唯有得不到的、捉摸不定的,才最教人著迷,普魯斯特如是說。而還有什麼比往昔時光更難尋覓、更捉摸不定?每個人都會一再地受到某種特定「型式」的情人吸引,每一個人都各有愛和失落的習慣模式:「被許多女性拋棄的男人幾乎都是因為相同的模式而被離棄,因為他們的個性,和某些可以預期的相同反應,因此每個男人都有獨特被離棄背叛的方式。」對普魯斯特而言,愛是與記憶契合、饒富創意的刻意行為,深入所愛,並透過它伸展向所有的生命。他說:「真相是,人沒有多少意義;真正重要的是那一連串的情感,那些和她相關而曾讓我們感到相似的創痛。

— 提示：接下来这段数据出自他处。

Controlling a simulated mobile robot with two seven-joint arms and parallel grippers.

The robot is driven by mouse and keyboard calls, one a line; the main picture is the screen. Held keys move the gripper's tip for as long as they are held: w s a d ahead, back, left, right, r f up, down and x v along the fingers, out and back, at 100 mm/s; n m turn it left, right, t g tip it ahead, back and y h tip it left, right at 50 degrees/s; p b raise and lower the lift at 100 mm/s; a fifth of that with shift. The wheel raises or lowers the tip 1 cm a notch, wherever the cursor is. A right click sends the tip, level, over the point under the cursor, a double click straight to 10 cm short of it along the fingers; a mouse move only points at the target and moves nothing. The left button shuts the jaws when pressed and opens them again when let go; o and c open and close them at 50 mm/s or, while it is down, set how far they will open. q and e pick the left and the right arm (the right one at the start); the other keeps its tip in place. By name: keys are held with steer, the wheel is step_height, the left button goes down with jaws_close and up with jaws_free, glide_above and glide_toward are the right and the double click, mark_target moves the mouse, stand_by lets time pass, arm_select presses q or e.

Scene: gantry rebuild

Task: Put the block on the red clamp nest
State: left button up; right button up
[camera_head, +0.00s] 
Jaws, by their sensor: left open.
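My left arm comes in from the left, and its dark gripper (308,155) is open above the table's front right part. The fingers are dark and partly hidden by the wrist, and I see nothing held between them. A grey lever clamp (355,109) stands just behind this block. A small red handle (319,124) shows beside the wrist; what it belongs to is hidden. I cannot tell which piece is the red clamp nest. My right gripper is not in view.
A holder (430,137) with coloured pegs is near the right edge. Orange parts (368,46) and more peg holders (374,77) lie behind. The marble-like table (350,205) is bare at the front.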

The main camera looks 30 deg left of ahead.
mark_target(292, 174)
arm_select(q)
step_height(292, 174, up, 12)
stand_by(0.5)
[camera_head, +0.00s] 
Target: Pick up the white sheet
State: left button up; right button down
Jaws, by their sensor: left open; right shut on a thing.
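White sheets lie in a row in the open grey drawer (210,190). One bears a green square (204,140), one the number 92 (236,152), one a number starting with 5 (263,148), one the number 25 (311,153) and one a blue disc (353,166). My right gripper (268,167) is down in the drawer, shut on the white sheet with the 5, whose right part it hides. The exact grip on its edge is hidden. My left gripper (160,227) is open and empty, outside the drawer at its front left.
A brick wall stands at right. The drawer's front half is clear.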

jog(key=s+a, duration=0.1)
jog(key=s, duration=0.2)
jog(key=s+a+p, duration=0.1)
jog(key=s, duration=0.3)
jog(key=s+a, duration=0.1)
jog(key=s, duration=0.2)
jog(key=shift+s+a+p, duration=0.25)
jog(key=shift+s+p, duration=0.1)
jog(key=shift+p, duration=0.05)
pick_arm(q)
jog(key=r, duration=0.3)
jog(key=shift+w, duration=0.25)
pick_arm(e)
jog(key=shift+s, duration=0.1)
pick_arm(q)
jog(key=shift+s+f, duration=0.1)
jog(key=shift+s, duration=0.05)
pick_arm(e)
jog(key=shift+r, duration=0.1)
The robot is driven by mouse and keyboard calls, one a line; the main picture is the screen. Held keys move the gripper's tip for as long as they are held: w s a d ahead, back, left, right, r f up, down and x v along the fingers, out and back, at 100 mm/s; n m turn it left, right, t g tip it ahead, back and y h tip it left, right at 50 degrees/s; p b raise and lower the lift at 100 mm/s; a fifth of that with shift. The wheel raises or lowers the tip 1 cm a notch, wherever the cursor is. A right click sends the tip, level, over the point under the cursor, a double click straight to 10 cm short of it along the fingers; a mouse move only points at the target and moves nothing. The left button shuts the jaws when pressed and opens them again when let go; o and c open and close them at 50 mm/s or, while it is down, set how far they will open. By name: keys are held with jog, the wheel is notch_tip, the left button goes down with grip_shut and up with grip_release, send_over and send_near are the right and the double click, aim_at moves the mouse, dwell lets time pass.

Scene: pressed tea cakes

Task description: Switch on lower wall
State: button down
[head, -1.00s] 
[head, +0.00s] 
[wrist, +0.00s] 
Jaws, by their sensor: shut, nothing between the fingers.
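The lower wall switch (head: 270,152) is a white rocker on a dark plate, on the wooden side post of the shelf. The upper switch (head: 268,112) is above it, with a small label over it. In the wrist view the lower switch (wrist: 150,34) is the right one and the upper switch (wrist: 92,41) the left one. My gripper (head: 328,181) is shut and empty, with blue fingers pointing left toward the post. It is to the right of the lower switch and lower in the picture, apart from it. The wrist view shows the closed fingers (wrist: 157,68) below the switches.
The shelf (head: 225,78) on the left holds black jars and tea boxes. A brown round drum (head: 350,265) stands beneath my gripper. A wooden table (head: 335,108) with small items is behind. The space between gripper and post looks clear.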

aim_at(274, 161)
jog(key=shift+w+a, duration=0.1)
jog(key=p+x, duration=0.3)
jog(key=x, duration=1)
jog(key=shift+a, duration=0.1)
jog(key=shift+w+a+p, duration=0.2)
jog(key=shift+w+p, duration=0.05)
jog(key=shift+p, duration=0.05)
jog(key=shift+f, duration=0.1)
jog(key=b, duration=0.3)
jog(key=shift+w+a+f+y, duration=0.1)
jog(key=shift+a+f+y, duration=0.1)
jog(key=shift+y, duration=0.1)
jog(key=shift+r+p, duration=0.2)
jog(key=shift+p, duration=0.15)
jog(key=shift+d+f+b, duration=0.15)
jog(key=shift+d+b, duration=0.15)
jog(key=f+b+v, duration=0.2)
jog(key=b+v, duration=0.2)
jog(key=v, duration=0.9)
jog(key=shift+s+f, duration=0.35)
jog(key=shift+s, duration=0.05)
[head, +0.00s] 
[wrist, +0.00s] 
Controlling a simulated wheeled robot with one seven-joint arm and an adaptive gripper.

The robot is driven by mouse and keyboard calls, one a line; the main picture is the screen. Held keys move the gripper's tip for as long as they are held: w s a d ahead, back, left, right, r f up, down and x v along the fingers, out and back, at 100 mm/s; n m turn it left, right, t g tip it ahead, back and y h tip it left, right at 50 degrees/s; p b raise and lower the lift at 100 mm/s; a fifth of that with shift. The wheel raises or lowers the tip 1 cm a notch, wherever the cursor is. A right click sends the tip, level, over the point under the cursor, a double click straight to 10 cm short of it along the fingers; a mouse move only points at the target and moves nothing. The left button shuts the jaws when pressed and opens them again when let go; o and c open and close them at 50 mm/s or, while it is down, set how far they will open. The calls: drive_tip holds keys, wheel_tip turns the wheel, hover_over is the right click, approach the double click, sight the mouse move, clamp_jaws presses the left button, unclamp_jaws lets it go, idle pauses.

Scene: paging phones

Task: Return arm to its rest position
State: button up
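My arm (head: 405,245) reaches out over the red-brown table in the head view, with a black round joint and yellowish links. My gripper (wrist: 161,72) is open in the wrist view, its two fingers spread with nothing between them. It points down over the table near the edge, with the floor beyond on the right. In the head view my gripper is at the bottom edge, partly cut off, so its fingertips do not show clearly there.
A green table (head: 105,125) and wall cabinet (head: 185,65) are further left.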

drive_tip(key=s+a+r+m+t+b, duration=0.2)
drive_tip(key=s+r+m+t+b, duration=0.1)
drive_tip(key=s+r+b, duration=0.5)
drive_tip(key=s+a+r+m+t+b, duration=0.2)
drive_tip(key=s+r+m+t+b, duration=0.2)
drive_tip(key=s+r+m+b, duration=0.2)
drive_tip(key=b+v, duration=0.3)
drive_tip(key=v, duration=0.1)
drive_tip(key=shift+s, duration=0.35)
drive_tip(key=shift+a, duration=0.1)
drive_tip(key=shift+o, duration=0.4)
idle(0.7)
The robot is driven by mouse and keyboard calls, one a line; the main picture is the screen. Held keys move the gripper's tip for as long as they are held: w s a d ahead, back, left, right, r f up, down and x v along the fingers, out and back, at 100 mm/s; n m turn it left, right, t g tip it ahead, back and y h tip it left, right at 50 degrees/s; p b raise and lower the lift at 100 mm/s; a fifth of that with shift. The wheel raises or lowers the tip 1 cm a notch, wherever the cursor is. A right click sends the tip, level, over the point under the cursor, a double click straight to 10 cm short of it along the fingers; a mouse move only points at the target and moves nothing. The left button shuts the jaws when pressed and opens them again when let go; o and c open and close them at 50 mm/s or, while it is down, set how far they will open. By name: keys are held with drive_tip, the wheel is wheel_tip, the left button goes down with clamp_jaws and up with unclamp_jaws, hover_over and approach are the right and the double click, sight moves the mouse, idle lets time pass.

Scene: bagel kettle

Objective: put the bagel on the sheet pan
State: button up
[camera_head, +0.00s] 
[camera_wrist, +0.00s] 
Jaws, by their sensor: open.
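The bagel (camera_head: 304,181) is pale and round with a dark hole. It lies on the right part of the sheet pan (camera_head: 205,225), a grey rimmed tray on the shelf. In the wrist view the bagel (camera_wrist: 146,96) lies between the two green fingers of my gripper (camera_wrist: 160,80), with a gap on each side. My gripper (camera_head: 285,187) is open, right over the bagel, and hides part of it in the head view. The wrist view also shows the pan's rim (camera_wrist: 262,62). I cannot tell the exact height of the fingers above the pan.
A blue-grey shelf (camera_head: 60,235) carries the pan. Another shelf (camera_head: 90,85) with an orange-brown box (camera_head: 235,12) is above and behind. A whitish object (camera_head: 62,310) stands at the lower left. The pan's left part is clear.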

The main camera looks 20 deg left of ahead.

」我們愛的,並不是對方本身,也並不客觀,恰恰相反,「我們不斷地改變他們,迎合我們的欲望和恐懼。……他們是一個龐大而模糊的空間,我們的情感就在那裡生根……正是因為其他人的悲劇,使得他們在我們看來,只成了我們自己腦海腐朽記憶的展示場。」正因為我們需要有對象才能感覺到愛,因此我們才墜入愛河。

普魯斯特悲悼他過逝的母親、情人阿爾貝婷(Albertine,頭一個因空難失事的人),和其他人,難免疑惑時光是否一去不回,但他在腦海中卻鉅細靡遺地重新演繹了愛情,用筆撫愛記憶。因此雖然普魯斯特持悲觀論調,卻讓我們對愛的記憶有更深的感受。他追溯關係的模式,顯示每一次新的心碎如何呼應過去的經驗,讓我們的「痛苦和我們生命中所有紀元的折磨都存在同一時刻。」一旦摯愛因死亡或離棄而離開,悲傷就填滿我們生命的所有縫隙,但最後,只要我們等待得夠長夠久,傷痛終將會遺忘湮沒。在普魯斯特眼中,愛的每一個階段都跨越了時光,染上屬於它自己的感官享受,尤其在最後關頭──在傷痛中等待遺忘──這或許是最受歡迎的作法,因為它能讓人恢復理性,直到情感下一次的波動。正如詩人維吉爾在〈牧歌〉(The Ecologues)中所寫的:「時光帶走一切,甚至包括心靈。」而同時,芳香的記憶籠罩了欣喜若狂的我們。